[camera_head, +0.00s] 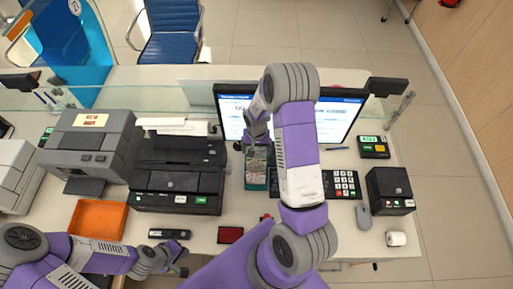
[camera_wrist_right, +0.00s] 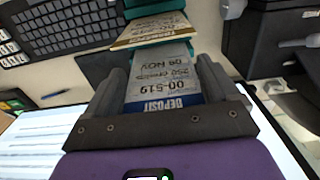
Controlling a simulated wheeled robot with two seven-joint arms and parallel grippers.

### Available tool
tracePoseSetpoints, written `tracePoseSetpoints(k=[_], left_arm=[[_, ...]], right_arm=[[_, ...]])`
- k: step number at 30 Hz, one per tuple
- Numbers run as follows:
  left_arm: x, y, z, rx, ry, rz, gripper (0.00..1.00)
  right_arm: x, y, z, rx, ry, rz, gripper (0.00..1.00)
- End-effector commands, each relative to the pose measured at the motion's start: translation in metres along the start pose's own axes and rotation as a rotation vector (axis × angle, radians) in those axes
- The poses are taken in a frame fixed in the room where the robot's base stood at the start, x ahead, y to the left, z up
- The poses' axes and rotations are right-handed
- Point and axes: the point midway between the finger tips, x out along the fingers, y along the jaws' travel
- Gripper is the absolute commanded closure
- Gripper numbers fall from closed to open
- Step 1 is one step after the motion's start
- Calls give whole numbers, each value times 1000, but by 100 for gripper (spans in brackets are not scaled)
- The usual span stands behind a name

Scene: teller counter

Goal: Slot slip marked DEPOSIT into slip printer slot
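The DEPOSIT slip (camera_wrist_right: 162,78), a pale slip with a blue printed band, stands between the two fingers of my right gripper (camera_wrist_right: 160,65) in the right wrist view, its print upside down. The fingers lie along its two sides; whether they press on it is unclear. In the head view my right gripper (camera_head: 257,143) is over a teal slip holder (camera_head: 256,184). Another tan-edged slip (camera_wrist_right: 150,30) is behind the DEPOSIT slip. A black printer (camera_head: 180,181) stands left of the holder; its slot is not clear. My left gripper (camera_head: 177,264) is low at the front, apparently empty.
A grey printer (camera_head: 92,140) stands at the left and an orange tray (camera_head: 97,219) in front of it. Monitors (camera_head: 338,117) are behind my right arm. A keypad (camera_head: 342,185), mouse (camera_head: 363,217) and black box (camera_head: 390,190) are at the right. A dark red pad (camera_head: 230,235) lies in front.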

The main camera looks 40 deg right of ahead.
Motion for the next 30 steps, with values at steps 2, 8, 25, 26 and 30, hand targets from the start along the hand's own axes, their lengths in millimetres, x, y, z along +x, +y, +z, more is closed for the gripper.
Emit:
::::
### [Task]
Exactly the lines from the one holding "- k: step number at 30 Hz, one per tuple" through the one holding "Scene: teller counter" should be printed, ends included.

### [Task response]
- k: step number at 30 Hz, one per tuple
- Numbers run as follows:
  left_arm: x, y, z, rx, ry, rz, gripper (0.00..1.00)
  right_arm: x, y, z, rx, ry, rz, gripper (0.00..1.00)
- End-effector commands, each relative to the pose measured at the motion's start: translation in metres along the start pose's own axes and rotation as a rotation vector (axis × angle, radians) in those axes
- The poses are taken in a frame fixed in the room where the robot's base stood at the start, x ahead, y to the left, z up
- The poses' axes and rotations are right-handed
- Point and axes: the point midway between the finger tips, x out along the fingers, y along the jaws' travel
- Gripper is the absolute commanded closure
- Gripper numbers fall from closed to open
- Step 1 is one step after the motion's start
- Calls give whole numbers, each value times 1000, but by 100 for gripper (spans in brackets are not scaled)
- The usual span stands behind a name

Scene: teller counter

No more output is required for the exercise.